Cancelling a draft vs a booked shipment
Cancellation uses the same endpoint
(POST /shipments/{id}/cancel), but the side effects differ
depending on what state you're in.
| From | Effect |
|---|---|
draft, error, pending | Local status flip to cancelled. No carrier call. Tracking reference released. |
booked, ready_to_ship, out_for_collection, failed_collection_attempt | Local status flips to cancelled immediately; an async carrier-cancel API call fires in parallel. The carrier confirms the cancellation through its own callback. |
Cancelled shipments are mutable again: cancelled is in the
editable-states set.
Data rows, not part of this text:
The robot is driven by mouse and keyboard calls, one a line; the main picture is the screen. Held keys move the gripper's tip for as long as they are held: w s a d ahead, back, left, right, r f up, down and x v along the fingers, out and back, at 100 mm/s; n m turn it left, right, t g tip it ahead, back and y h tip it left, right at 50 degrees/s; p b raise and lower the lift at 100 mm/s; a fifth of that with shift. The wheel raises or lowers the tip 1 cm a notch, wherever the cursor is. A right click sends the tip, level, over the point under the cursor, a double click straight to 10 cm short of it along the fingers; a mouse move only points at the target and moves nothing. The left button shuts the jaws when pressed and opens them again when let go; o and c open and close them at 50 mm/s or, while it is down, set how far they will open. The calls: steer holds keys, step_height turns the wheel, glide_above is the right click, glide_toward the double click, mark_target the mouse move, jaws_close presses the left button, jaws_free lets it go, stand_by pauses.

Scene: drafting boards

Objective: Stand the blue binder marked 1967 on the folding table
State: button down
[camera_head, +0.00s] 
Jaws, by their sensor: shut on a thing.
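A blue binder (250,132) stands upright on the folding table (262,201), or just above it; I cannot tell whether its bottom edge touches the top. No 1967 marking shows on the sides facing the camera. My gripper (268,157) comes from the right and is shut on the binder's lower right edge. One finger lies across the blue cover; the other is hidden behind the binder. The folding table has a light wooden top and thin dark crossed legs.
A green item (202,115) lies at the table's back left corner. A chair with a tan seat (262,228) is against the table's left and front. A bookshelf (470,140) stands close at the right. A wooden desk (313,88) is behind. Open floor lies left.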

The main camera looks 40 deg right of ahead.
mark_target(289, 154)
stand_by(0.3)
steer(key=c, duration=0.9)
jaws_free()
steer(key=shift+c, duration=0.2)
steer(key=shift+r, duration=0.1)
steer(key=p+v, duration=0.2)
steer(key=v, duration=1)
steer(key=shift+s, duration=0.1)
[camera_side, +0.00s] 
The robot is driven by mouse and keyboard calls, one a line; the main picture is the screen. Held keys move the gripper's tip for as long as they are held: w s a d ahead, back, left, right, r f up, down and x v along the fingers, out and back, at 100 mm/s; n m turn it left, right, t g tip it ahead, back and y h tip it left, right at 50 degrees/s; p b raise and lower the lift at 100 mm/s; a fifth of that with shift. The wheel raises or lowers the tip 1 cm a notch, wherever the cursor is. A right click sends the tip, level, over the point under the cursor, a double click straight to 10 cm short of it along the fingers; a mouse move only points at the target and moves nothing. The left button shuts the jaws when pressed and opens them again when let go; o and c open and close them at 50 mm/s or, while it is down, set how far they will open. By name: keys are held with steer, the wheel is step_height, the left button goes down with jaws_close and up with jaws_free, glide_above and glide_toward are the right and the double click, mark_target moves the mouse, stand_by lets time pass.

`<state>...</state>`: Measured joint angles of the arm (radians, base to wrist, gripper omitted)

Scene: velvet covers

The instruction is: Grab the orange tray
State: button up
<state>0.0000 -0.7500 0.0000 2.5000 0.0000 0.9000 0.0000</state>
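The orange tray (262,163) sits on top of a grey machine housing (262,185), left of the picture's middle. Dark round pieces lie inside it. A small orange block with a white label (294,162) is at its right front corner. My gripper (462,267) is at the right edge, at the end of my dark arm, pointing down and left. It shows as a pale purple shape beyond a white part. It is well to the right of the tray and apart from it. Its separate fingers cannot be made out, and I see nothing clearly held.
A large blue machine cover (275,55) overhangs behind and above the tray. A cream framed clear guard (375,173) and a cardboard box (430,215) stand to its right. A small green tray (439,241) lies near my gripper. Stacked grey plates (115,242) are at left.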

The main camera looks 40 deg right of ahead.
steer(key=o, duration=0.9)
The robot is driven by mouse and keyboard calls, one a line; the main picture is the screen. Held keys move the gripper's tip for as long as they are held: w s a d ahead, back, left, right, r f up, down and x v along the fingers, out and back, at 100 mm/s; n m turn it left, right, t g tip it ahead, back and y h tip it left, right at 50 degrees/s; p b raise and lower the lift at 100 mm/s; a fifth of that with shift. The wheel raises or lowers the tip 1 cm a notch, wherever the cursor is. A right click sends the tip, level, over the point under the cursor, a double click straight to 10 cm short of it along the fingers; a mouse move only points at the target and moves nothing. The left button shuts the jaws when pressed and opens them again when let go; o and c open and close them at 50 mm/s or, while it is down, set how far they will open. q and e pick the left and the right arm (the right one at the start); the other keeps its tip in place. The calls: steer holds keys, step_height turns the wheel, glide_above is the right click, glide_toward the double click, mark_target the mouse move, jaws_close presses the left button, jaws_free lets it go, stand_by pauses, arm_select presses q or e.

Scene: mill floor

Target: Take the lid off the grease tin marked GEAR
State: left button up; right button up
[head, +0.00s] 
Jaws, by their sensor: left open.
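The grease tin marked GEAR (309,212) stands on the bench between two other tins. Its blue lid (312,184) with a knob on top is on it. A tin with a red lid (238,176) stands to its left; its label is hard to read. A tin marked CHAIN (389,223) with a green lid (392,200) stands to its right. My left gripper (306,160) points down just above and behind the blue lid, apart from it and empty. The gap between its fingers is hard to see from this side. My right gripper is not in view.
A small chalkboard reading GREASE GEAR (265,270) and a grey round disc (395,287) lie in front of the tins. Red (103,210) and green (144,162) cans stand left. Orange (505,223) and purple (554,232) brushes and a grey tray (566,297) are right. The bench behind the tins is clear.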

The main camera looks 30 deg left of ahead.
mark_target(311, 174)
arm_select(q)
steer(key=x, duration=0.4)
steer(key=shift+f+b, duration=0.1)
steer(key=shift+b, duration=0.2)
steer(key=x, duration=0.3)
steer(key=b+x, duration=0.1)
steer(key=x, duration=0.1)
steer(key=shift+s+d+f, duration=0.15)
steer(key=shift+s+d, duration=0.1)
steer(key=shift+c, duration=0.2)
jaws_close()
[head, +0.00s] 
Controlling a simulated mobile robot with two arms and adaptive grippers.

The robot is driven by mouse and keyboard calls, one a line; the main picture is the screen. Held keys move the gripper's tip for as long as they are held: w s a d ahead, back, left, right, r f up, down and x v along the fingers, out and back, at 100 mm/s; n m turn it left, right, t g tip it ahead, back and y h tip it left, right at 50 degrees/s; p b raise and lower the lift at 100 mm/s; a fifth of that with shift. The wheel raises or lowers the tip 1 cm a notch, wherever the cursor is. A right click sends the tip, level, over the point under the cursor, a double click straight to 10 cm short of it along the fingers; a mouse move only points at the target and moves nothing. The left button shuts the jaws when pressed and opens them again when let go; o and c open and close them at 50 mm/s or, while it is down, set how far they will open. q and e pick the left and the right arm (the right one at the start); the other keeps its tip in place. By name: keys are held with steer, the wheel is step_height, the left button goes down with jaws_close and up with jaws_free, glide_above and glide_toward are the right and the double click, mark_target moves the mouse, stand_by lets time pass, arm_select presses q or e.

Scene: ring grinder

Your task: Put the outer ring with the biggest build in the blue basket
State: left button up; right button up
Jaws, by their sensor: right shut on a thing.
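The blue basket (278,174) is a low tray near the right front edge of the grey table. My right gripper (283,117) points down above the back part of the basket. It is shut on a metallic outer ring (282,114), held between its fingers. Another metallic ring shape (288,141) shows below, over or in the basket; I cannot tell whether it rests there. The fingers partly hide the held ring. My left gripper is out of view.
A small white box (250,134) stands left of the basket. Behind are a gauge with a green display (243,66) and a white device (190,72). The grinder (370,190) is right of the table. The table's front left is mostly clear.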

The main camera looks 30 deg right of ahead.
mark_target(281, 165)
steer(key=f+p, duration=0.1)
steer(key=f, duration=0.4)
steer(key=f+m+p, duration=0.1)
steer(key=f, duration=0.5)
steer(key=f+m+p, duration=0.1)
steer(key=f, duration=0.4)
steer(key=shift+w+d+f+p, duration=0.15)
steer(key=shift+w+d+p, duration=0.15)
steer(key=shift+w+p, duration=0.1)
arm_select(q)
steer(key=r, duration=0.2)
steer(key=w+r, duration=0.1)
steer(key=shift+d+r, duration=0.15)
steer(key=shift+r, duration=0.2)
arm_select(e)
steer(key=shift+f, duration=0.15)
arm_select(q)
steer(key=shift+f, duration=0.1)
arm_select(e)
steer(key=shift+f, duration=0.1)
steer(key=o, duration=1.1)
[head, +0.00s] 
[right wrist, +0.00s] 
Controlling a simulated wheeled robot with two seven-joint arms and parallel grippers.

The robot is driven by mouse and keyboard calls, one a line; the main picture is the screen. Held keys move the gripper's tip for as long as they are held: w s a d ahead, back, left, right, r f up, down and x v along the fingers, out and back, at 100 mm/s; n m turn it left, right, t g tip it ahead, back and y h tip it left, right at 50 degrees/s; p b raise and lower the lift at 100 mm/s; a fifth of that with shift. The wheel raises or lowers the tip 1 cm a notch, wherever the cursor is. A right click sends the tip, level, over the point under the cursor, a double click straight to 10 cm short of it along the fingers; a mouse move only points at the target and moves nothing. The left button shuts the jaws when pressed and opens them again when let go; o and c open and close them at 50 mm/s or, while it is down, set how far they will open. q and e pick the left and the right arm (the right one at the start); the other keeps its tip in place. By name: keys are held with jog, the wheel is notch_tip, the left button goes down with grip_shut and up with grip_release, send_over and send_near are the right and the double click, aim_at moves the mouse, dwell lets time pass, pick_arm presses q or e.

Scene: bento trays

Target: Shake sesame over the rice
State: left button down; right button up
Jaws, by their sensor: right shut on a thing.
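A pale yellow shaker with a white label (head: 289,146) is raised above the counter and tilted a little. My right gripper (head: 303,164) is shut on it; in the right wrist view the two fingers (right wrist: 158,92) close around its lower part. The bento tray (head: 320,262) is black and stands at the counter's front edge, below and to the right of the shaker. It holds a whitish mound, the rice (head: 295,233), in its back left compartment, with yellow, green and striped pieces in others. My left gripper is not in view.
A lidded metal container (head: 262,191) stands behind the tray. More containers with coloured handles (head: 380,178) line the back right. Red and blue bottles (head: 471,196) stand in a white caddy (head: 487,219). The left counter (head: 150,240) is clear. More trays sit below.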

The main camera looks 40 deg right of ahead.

You can edit fields and re-confirm the same
shipment without creating a new one.
Recovering from error
error is a recoverable state. A shipment lands there in one of two
ways, distinguished by error_details[].source: Carriyo's own
validation rejected it up front (CARRIYO, for example no carrier
could be assigned), or a carrier was assigned but rejected the booking
(CARRIER, for example address validation, restricted commodity, or
capacity).
The platform treats error symmetrically with draft:
- It's editable via
PATCH/PUT. - It's confirmable via
POST /shipments/{id}/confirm. - It's reprocessable via
POST /shipments/{id}/reprocess.
The typical recovery flow is: read the error details from the
shipment's error_details field, fix the offending input, then
either confirm (if the carrier should be the same) or reprocess
(if you're switching carriers).
Identical once confirmed
Both flows produce identical Shipment records once confirmed. A draft that's later confirmed is indistinguishable from a booked-on-create shipment. There's no "draft origin" mark on the record.
This means you can switch flows per-shipment without breaking downstream systems. Mostly book-on-create, occasionally use a draft for special cases, or vice versa.